* [Short exercise] Wherever a line holds the word "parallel", copy that line out.

-- Start Source records --

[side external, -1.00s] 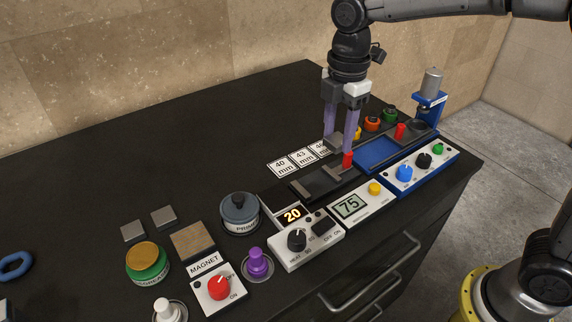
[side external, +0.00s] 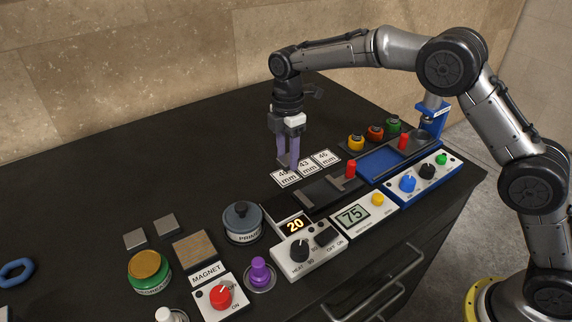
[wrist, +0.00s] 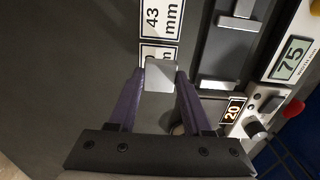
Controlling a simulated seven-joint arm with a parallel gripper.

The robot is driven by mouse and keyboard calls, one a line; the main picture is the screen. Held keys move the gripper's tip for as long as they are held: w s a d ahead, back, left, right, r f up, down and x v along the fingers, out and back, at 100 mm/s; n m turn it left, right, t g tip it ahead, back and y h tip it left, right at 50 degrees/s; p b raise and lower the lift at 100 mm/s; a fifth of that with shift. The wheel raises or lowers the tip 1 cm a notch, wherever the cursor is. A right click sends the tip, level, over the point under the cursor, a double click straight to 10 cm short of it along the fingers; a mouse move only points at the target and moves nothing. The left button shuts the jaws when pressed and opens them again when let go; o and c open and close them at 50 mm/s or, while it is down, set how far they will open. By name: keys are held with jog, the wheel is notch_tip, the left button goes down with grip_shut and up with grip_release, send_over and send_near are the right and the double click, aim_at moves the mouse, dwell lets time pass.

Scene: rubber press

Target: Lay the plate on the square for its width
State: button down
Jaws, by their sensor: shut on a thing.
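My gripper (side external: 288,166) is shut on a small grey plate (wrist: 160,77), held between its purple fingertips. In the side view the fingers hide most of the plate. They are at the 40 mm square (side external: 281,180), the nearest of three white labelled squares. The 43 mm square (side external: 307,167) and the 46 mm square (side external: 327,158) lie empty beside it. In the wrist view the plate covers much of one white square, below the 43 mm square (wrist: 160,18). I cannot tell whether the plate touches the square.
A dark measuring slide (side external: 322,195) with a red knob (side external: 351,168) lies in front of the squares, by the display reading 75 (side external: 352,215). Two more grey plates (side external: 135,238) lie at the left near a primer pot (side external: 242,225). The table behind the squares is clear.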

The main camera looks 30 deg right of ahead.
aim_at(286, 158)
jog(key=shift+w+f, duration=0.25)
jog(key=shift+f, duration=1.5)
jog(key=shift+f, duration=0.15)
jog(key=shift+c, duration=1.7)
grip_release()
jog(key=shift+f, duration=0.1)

-- End Source records --
-- Start Source records --

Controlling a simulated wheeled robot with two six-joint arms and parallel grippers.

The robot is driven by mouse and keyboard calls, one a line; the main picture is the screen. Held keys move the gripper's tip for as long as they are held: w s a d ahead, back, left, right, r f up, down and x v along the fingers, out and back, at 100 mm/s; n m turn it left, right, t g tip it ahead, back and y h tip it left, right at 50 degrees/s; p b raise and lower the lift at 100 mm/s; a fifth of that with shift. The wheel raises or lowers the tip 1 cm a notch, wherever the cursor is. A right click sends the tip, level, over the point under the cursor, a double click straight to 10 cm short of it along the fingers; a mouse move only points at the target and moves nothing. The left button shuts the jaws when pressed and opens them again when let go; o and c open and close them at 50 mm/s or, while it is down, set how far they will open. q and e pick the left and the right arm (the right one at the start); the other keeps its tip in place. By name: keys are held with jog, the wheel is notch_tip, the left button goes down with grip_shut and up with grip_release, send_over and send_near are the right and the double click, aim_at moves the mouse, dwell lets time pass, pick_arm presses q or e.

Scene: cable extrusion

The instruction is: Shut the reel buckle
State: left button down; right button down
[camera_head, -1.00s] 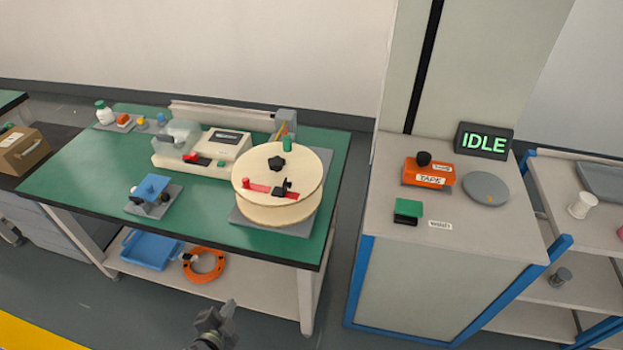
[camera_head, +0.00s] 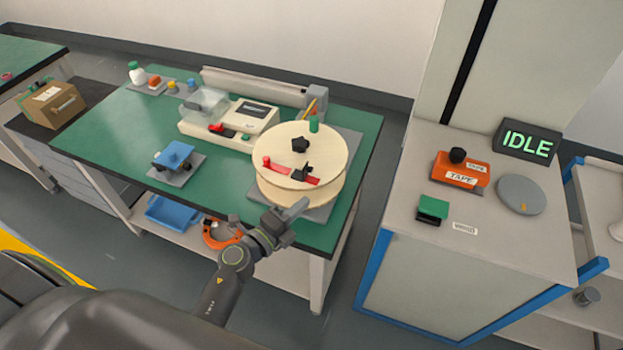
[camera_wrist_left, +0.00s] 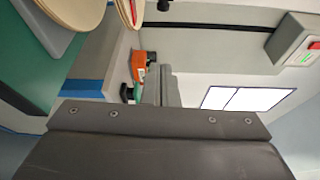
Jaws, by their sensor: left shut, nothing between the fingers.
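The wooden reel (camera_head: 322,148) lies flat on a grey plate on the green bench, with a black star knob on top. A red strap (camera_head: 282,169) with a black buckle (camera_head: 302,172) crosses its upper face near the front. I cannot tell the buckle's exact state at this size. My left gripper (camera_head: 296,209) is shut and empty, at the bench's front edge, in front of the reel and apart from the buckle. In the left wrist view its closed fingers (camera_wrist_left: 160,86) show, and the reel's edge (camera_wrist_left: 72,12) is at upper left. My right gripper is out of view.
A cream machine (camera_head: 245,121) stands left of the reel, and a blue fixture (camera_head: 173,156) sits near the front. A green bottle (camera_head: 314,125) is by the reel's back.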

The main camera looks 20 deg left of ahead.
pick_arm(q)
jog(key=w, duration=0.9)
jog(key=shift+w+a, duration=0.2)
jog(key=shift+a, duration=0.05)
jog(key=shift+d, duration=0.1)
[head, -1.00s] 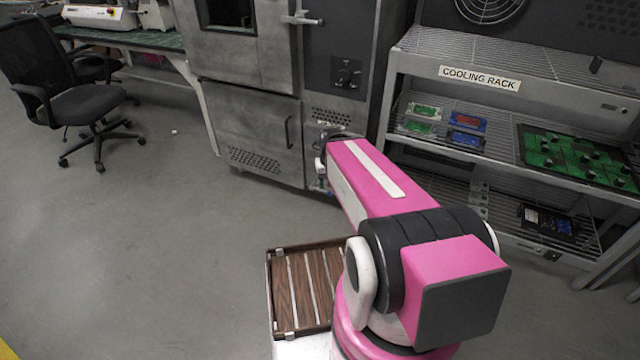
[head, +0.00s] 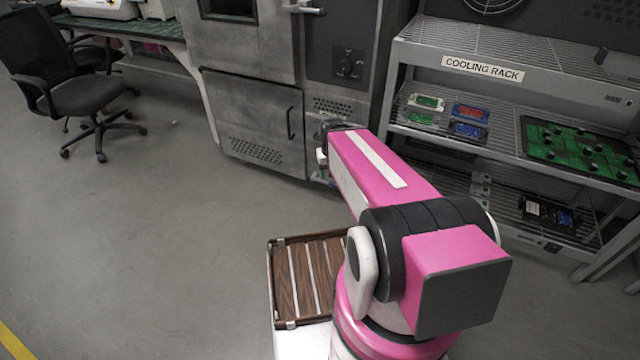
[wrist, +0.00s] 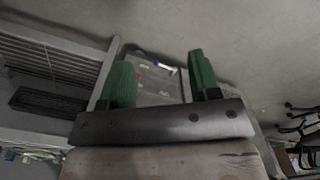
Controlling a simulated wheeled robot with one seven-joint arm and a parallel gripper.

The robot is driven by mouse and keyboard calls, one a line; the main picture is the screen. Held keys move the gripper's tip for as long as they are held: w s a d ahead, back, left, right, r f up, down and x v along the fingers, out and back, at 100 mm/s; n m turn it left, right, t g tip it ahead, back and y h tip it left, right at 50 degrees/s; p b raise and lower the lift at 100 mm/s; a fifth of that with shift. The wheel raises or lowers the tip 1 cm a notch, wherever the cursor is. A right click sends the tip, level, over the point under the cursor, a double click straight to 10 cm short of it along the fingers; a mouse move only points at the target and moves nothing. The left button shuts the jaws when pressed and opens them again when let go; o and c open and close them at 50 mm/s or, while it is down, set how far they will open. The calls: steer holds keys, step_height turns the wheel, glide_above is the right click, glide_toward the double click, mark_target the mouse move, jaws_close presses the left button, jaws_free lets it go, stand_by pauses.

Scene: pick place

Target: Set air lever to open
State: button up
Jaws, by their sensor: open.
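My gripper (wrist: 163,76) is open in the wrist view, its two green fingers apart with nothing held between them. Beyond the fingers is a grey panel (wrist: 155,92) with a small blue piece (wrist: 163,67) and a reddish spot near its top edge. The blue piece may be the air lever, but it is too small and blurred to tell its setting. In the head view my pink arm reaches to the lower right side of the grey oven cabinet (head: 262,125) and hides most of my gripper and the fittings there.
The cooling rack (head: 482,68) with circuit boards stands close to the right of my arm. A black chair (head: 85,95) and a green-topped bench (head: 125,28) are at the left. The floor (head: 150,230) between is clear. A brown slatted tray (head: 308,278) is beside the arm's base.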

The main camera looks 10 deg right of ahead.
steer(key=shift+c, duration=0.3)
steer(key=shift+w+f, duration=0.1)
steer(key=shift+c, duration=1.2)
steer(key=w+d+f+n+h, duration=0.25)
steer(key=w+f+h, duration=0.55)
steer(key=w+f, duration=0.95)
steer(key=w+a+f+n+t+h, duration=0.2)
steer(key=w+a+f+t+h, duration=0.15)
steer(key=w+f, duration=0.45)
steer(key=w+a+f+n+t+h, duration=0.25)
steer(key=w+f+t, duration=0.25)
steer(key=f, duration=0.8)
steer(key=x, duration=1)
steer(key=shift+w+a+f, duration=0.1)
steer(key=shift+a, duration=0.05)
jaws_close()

-- End Source records --

* [Finished answer]
Controlling a simulated seven-joint arm with a parallel gripper.
Controlling a simulated wheeled robot with two six-joint arms and parallel grippers.
Controlling a simulated wheeled robot with one seven-joint arm and a parallel gripper.

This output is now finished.